人们一般认为,在美术欣赏中,差异的存在是不言而喻的,其形成有很多因素,归结起来不外是由于不同欣赏者的生理基础、心理素质、文化教养、生活环境和生活经历等等各不相同的原因。通过对图式概念的考察,我们发现,以上因素正是积淀于主体图式结构中的知识要素。那么,现在问题变成了——究竟包含这些要素的图式结构怎样参与美术欣赏活动、在欣赏差异形成过程中又如何发生作用?

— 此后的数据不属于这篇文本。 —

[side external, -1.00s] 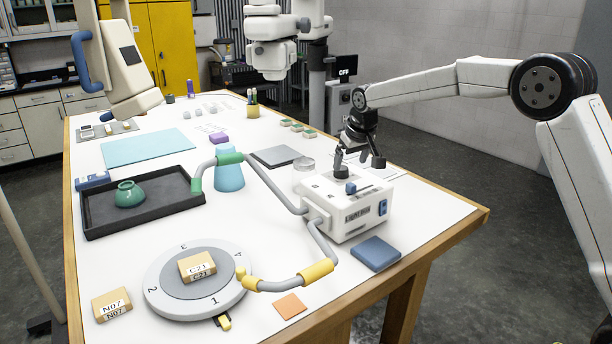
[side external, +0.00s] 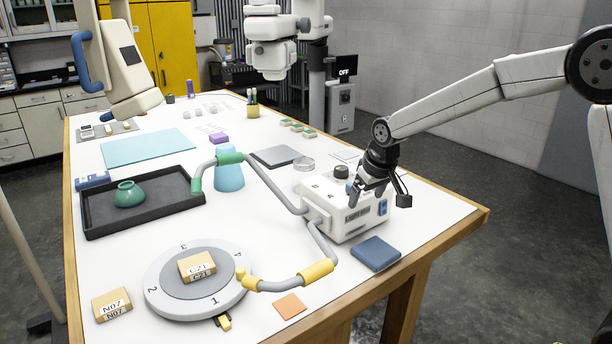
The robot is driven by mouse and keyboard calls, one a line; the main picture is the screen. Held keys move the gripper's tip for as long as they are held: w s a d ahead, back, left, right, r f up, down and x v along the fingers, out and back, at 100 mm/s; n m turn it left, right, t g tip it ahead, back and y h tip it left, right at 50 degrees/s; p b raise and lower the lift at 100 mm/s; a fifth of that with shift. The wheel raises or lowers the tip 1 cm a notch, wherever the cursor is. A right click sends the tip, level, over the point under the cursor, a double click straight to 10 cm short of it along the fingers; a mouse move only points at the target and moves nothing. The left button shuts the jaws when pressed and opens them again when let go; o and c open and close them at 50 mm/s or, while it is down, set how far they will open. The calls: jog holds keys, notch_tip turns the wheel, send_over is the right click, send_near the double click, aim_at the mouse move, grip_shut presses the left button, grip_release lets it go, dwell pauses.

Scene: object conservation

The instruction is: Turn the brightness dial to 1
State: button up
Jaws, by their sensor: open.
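A white box with the words "Light Box" (side external: 366,216) on its front stands on the right part of the table. A dark round knob (side external: 341,172) is on its top at the back, and a small blue knob or lever is on its top nearer the front, now partly hidden by my gripper. I cannot tell which of them is the brightness dial, nor read its setting. My gripper (side external: 366,199) is open and empty at the front right of the box top, apart from the dark knob. Whether its fingers touch the box is unclear.
Grey bent tubes (side external: 262,178) with green and yellow sleeves run left of the box. A numbered turntable (side external: 165,304) carries a block marked C21 (side external: 197,267). A blue pad (side external: 376,253) lies in front of the box. A dark tray (side external: 95,222) holds a green pot (side external: 129,194).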

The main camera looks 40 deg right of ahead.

让我们对美术欣赏的过程进行一般的描述:首先美术作品以视觉信息的方式进入欣赏者视野,即视觉信息的输入阶段;然后与图式结构相关知识单元匹配,欣赏者产生对美术作品的理解,即视觉信息与图式结构相匹配阶段;最后产生对作品意义的认识和情感反应等欣赏结果,即意义理解与情感发生阶段。这欣赏过程三阶段同时分别是欣赏差异的准备阶段、产生阶段、充分展开三阶段。
在进入分析之前,我们首先明确,图式结构不只是内化了的知识单元,同时也包括由这些知识单元产生的能力,正是这些知识单元构成的图式框架以及此框架产生的能力成为欣赏活动的中介环节,正是它把欣赏的主客体——欣赏者与美术作品联结起来。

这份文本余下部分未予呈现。